Robot episode records:
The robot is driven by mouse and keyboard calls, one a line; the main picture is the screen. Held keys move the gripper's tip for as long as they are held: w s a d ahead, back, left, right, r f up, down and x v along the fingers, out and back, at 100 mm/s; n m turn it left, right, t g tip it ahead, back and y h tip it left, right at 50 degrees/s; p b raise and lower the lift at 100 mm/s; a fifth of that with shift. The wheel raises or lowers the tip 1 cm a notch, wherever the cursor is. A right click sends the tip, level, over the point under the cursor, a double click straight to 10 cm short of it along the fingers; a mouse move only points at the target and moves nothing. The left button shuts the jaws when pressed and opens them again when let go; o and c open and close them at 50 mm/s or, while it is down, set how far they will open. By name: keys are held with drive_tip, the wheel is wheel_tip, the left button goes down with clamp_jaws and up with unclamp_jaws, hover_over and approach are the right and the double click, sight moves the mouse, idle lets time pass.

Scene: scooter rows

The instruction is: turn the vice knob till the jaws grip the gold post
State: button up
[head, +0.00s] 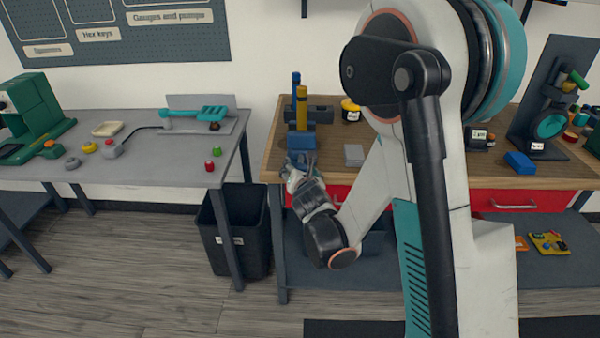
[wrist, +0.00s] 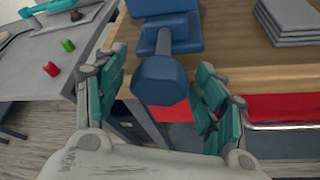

==

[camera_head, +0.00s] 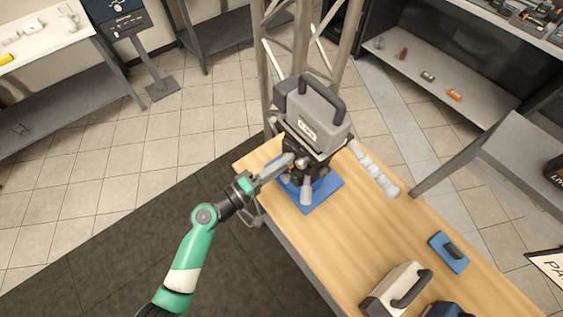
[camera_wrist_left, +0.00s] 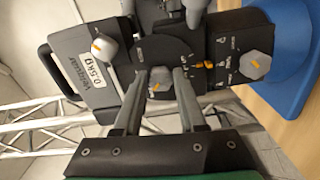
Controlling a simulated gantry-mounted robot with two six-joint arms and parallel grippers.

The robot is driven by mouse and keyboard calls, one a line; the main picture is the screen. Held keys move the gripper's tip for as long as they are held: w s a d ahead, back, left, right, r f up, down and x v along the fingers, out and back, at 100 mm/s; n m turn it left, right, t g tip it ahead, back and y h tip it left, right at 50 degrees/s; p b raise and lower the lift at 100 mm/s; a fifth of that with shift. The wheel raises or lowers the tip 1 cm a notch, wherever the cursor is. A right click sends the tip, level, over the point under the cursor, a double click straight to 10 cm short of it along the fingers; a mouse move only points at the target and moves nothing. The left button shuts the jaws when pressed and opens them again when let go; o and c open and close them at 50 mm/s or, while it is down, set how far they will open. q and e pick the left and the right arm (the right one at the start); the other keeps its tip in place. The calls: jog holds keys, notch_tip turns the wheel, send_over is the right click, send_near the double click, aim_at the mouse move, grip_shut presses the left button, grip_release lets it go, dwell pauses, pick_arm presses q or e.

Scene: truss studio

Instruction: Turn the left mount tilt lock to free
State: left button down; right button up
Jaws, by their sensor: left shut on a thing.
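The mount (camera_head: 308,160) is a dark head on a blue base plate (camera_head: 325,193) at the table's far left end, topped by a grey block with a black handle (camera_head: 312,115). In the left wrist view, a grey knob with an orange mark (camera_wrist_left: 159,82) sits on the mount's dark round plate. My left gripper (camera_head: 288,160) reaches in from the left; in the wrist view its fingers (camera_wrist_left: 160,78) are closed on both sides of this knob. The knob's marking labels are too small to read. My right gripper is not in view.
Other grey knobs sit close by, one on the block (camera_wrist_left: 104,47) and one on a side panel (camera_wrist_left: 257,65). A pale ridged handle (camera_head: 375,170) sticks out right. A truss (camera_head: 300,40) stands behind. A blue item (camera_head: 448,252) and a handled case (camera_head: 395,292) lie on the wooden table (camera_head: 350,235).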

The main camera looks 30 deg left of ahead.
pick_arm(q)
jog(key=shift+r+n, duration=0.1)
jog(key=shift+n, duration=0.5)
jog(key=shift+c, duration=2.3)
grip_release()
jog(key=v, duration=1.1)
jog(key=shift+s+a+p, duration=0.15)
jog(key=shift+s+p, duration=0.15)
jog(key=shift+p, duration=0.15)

To do: Reproduce nothing but the lines from the one with "The instruction is: turn" to the one with "[wrist, +0.00s]", both lines included, and keep every picture out of the copy.

Solution below:
The instruction is: turn the vice knob till the jaws grip the gold post
State: button up
[head, +0.00s] 
[wrist, +0.00s] 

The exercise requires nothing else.